Known as a policy maker with a fixation for statistical analysis, McNamara was recruited to run the Pentagon by President John F Kennedy in 1961 from the presidency of the Ford Motor Co – where he stayed for seven years, longer than anyone since the job’s creation in 1947.
His association with Vietnam became intensely personal. Even his son, as a Stanford student, protested against the war while his father was running it.
At Harvard, McNamara once had to flee a student mob through underground utility tunnels.
After leaving the Pentagon on the verge of a nervous breakdown, McNamara became president of the World Bank and devoted evangelical energies to the belief that improving life in rural communities in developing countries was a more promising path to peace than the build-up of arms.

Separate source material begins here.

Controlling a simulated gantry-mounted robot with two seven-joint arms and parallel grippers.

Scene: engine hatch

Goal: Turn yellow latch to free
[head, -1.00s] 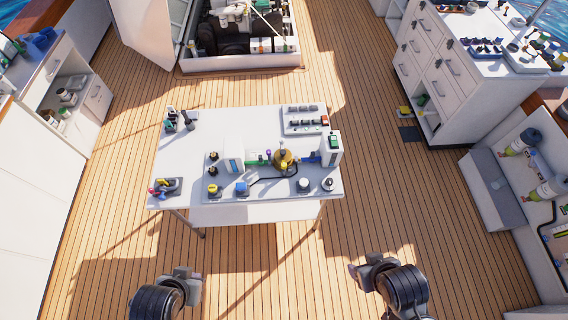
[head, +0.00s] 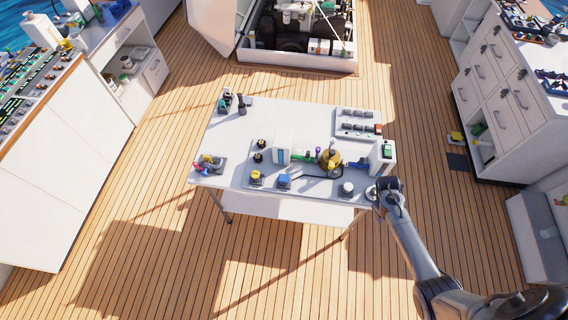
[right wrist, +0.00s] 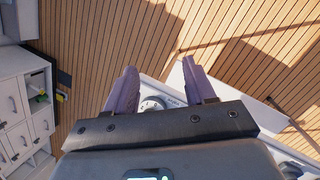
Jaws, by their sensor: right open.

A private person, McNamara for many years declined to write his memoirs, to lay out his view of the war and his side in his quarrels with his generals. Finally, in 1993, after the Cold War ended, he undertook to write his memoirs. McNamara disclosed that by 1967 he had deep misgivings about Vietnam – by then he had lost faith in America’s capacity to prevail over a guerrilla insurgency that had driven the French from the same jungled countryside.
Despite those doubts, he had continued to express public confidence that the application of enough American firepower would defeat the Communists.
In that period, the number of US casualties – dead, missing and wounded – went from 7,466 to over 100,000.